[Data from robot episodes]
################
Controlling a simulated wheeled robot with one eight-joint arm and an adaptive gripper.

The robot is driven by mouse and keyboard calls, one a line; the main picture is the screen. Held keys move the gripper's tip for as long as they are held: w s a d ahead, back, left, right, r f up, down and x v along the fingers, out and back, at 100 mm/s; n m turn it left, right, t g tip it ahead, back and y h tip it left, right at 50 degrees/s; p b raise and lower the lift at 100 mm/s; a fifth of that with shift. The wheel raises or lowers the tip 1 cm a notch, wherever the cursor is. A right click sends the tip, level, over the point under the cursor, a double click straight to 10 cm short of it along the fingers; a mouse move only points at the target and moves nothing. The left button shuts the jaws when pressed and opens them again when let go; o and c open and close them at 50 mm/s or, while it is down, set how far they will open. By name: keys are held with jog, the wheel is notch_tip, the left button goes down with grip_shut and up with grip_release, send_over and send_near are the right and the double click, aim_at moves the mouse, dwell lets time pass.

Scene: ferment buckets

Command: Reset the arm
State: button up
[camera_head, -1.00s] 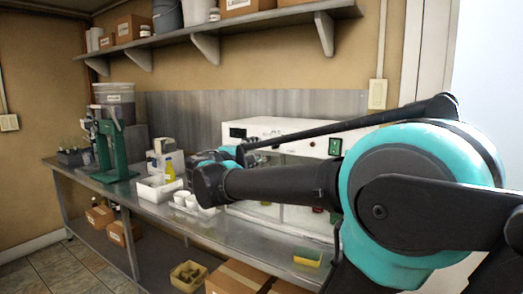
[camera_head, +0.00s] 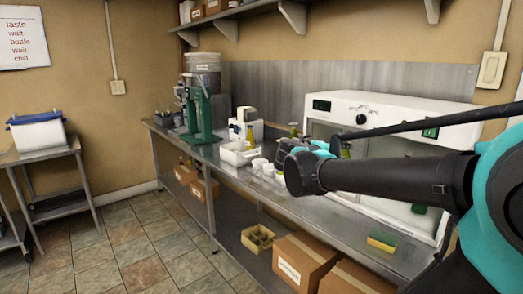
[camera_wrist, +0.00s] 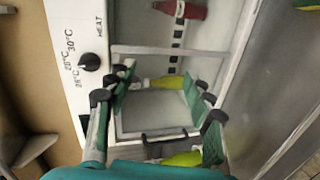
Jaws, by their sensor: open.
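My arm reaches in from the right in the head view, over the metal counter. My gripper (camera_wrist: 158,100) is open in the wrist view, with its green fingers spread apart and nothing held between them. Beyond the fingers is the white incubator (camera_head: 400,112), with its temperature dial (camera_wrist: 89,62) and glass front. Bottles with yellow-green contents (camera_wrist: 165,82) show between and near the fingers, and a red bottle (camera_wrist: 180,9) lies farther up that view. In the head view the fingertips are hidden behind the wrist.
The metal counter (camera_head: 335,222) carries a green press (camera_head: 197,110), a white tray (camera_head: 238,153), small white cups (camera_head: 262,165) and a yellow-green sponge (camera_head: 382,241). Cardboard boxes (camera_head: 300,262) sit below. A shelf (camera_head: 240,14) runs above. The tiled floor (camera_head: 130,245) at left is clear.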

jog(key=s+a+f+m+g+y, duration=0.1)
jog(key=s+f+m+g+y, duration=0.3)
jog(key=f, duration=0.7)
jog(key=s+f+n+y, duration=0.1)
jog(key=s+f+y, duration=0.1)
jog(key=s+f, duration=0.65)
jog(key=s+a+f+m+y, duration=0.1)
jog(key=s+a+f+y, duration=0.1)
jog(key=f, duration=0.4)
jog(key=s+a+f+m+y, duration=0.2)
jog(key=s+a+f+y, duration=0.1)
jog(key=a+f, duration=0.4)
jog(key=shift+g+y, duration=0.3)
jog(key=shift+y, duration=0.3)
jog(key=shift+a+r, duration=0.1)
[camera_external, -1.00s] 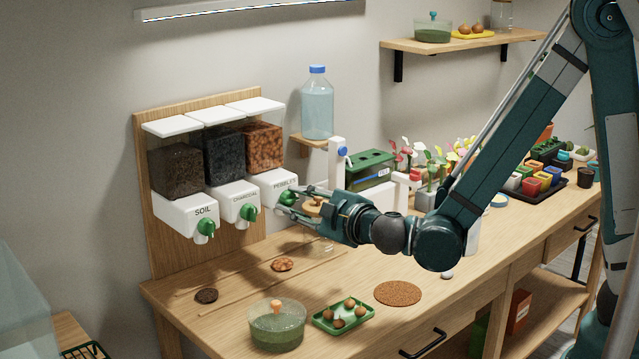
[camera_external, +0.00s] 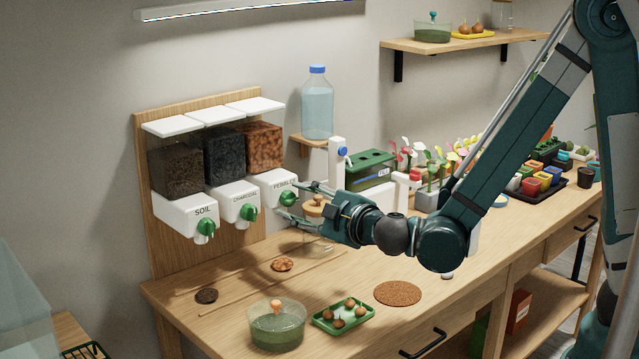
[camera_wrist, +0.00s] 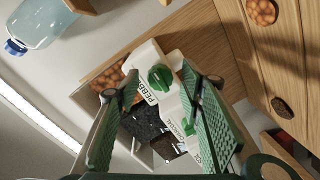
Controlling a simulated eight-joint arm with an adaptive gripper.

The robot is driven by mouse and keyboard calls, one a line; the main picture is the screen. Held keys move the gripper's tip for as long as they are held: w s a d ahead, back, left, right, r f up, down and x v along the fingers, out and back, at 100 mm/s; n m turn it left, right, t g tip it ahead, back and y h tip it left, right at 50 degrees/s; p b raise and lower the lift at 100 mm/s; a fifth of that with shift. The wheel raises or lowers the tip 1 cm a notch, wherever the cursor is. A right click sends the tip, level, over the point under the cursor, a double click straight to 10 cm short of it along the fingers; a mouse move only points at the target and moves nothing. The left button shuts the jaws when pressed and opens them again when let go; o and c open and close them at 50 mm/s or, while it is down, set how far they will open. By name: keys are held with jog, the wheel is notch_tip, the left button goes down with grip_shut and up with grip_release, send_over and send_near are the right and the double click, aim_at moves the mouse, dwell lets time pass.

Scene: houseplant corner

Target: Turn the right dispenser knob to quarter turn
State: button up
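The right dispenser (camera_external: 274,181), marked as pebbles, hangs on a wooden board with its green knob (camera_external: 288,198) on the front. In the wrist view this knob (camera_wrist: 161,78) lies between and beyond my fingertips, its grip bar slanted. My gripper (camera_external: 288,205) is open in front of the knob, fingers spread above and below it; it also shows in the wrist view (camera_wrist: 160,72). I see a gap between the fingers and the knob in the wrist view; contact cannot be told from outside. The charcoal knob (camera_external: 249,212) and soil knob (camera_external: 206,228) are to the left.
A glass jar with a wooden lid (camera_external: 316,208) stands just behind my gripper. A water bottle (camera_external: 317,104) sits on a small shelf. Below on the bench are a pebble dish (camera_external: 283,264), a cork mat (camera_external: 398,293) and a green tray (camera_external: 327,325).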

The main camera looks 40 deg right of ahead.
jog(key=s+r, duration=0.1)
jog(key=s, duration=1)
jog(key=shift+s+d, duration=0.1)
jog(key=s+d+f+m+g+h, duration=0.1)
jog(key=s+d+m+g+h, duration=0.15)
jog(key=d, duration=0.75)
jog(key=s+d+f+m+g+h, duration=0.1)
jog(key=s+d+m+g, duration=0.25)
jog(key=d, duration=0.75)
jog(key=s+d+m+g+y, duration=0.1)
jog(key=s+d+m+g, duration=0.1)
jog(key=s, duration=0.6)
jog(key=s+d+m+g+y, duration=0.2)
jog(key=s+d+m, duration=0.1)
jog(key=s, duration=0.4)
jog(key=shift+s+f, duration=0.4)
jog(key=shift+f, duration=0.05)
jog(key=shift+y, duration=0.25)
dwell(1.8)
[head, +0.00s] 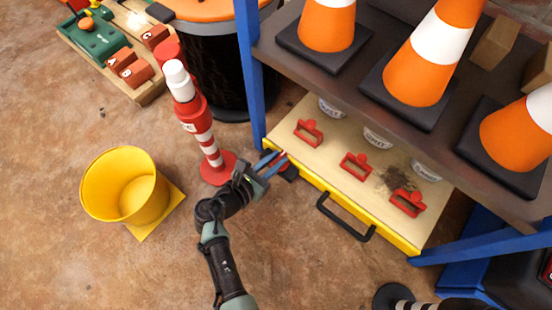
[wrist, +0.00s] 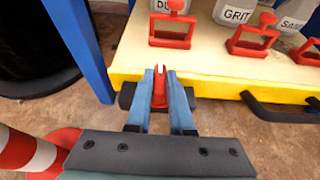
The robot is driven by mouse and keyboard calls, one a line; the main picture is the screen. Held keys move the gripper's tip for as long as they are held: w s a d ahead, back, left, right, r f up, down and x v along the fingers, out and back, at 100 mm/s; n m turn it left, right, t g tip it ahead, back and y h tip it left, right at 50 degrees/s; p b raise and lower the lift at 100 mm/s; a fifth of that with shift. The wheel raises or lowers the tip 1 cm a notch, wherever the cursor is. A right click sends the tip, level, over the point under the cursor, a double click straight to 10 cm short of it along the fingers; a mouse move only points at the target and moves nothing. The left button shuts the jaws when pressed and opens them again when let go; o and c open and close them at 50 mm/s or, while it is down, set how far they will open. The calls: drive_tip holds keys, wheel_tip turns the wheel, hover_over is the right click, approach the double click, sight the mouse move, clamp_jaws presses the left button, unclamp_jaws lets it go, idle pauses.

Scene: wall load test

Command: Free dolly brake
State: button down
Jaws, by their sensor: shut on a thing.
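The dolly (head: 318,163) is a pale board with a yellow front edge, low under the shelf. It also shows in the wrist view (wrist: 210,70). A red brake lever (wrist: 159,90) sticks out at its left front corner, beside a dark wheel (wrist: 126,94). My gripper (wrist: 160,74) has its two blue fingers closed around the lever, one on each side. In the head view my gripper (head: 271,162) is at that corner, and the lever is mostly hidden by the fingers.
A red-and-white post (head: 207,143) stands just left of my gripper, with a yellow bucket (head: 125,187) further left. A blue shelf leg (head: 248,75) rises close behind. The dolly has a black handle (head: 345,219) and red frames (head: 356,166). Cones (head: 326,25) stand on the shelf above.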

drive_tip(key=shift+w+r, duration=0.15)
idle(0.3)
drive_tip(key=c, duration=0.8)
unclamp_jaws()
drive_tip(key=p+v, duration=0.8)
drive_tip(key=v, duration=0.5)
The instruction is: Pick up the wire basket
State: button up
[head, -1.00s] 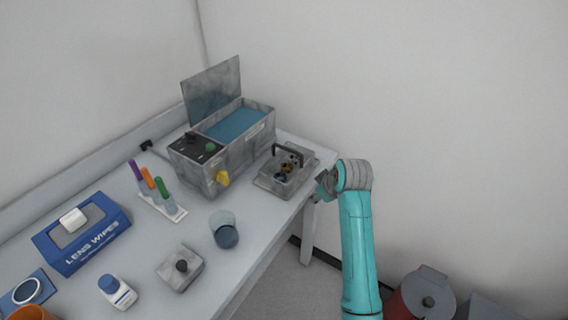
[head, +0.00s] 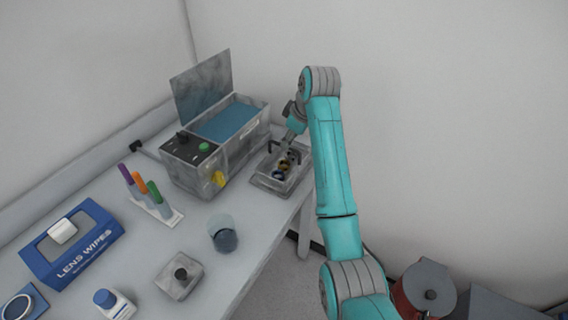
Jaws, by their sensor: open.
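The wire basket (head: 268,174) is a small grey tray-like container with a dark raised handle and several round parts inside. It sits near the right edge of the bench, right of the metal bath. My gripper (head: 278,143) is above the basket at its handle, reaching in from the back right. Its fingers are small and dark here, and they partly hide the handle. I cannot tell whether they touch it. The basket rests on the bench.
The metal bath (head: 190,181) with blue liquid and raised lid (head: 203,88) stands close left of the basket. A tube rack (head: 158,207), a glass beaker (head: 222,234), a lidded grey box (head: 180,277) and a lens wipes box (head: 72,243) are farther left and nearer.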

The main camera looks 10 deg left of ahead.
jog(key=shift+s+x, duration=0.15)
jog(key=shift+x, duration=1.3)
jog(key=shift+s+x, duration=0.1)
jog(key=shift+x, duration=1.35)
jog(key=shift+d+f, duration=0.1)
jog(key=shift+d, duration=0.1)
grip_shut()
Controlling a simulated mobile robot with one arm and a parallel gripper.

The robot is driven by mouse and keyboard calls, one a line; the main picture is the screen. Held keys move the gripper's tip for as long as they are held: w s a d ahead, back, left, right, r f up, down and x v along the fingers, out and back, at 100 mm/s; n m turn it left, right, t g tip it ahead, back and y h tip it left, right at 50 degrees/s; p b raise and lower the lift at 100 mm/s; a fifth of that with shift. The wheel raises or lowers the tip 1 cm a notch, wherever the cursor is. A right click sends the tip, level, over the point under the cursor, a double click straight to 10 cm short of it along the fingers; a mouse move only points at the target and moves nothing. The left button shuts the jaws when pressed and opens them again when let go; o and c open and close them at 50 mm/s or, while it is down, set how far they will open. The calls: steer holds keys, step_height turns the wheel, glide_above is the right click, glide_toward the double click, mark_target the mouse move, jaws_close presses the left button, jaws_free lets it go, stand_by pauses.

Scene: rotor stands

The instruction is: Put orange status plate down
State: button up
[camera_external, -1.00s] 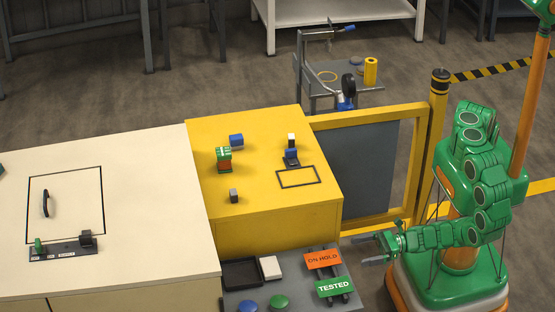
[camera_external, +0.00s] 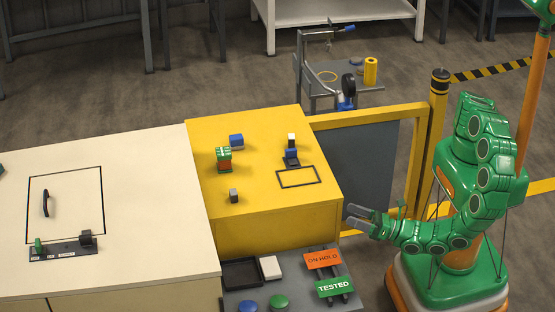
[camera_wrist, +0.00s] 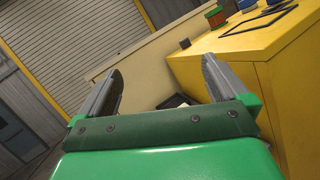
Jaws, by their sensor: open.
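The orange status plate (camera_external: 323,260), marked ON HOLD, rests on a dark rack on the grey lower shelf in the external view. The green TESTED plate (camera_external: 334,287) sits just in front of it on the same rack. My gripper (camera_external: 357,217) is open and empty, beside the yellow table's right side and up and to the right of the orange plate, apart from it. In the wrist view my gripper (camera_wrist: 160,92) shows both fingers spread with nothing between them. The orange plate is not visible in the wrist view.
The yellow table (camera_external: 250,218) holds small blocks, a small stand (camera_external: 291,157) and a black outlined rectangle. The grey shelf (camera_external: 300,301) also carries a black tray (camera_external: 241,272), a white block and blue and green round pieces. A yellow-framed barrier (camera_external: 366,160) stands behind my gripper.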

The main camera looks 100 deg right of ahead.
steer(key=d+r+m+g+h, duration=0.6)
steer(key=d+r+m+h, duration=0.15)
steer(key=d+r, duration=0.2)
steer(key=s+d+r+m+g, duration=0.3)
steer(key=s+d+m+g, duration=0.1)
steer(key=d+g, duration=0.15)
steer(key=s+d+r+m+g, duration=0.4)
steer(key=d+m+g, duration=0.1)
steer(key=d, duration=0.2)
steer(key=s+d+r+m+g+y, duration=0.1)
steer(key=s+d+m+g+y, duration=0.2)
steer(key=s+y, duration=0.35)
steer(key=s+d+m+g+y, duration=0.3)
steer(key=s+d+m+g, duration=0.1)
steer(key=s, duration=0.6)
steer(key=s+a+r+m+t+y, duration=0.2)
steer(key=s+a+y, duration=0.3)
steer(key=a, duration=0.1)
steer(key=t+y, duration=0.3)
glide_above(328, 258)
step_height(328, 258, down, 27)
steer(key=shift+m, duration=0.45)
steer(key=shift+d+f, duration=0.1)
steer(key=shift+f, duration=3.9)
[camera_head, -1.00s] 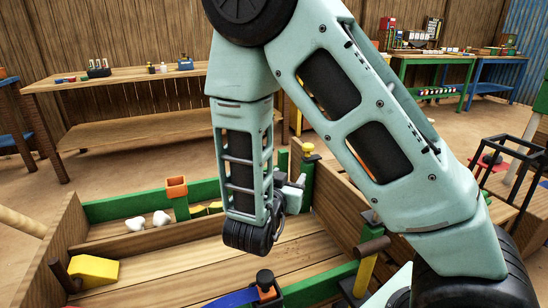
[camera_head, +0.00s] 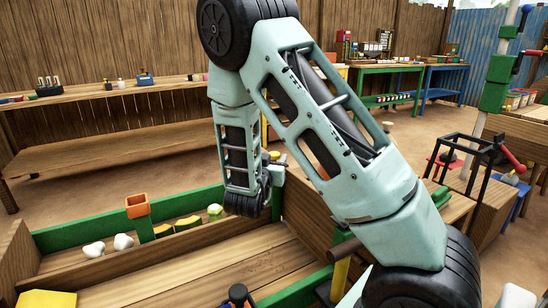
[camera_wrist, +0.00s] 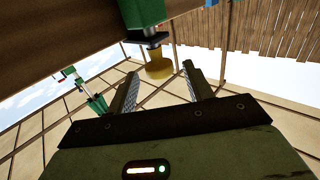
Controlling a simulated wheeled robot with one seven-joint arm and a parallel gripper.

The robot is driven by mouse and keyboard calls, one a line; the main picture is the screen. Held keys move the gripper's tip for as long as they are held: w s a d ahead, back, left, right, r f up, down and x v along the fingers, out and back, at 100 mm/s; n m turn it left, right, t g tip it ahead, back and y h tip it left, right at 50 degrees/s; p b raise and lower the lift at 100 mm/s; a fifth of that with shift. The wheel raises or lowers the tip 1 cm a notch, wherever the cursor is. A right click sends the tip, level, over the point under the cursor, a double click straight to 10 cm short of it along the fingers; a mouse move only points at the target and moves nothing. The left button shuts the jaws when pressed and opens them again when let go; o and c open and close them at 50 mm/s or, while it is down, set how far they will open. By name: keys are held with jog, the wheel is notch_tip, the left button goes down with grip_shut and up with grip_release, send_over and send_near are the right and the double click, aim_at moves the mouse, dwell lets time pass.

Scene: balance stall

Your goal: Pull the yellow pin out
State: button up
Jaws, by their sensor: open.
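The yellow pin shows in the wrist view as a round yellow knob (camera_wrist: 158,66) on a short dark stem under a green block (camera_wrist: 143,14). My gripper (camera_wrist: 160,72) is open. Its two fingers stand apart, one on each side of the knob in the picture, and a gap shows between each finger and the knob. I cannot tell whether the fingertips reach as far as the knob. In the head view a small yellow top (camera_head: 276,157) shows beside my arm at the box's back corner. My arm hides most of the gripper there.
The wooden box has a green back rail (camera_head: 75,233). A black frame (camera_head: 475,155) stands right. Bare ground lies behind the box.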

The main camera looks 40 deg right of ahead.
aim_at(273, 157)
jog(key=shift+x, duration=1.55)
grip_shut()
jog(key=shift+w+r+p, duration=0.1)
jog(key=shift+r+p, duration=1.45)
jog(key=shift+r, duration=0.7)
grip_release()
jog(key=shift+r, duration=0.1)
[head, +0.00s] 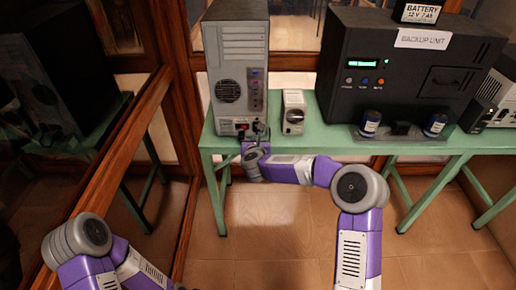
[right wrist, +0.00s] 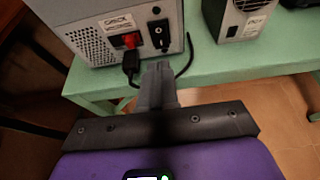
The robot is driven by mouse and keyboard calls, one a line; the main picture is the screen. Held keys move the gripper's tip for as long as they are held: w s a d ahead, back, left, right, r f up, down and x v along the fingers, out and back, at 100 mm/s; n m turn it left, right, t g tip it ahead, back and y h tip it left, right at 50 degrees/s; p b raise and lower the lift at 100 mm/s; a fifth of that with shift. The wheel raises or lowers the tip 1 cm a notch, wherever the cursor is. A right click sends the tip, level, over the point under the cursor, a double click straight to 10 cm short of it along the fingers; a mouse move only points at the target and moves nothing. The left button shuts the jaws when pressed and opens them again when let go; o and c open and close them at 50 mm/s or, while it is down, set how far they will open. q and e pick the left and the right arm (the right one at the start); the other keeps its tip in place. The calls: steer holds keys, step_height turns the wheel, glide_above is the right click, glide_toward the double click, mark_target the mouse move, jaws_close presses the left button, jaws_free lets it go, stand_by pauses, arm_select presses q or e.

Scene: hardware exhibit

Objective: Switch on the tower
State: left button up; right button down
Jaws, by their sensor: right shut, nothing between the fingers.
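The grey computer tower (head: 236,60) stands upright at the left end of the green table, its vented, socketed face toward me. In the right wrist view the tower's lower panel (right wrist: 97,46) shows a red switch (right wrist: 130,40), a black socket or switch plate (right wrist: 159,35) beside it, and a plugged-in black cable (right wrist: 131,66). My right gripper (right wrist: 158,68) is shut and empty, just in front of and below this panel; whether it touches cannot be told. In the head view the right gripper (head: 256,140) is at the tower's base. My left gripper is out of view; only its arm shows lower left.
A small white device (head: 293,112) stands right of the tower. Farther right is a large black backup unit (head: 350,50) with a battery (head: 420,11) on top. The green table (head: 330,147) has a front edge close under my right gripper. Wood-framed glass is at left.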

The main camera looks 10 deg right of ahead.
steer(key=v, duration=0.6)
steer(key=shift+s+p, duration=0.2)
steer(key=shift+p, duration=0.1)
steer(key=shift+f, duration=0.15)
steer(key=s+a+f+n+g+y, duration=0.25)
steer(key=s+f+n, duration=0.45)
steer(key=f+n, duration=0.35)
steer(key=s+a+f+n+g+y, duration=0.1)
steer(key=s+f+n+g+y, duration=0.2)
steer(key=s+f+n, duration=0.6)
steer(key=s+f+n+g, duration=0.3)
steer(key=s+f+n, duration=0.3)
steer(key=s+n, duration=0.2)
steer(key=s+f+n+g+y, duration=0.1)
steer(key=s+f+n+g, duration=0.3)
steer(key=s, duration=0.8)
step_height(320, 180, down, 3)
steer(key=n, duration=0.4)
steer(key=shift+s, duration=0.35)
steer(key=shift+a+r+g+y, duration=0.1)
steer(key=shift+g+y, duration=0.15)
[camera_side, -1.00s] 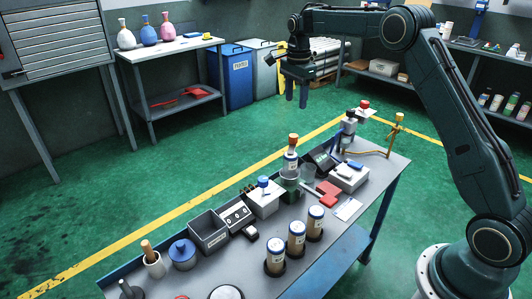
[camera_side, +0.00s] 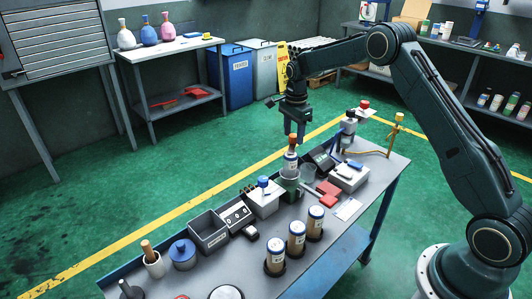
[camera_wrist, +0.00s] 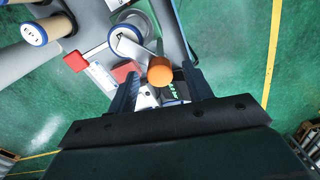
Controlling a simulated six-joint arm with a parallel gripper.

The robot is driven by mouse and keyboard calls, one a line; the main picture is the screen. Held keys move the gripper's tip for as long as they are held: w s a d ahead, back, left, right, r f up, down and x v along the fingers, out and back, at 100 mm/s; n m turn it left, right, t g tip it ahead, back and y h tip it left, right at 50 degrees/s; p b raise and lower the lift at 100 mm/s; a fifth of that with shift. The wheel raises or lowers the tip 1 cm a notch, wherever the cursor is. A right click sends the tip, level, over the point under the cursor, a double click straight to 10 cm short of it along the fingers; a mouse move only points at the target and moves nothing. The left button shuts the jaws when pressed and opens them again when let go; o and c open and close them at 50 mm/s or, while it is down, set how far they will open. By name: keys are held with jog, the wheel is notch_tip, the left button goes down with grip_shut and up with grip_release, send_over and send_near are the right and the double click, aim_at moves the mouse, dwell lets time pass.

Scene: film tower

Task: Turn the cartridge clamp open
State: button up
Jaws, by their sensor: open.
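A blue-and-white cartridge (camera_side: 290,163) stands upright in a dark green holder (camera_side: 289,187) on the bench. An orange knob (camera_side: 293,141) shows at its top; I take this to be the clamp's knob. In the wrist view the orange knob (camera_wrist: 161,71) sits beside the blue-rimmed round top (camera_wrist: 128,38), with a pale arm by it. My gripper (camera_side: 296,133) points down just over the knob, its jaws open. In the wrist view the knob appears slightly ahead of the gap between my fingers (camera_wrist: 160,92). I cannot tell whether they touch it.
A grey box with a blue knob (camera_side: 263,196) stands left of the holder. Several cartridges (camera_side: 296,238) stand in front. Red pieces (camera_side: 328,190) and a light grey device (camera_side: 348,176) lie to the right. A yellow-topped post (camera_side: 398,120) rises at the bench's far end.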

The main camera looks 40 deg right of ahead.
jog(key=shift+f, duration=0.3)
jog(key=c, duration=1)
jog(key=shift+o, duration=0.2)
################
What you need to do ▸ Filter the listing above by the word "joint"; copy each line that passes.

Response to this task ▸
Controlling a simulated wheeled robot with one eight-joint arm and an adaptive gripper.
Controlling a simulated eight-joint arm with an adaptive gripper.
Controlling a simulated wheeled robot with one seven-joint arm and a parallel gripper.
Controlling a simulated six-joint arm with a parallel gripper.

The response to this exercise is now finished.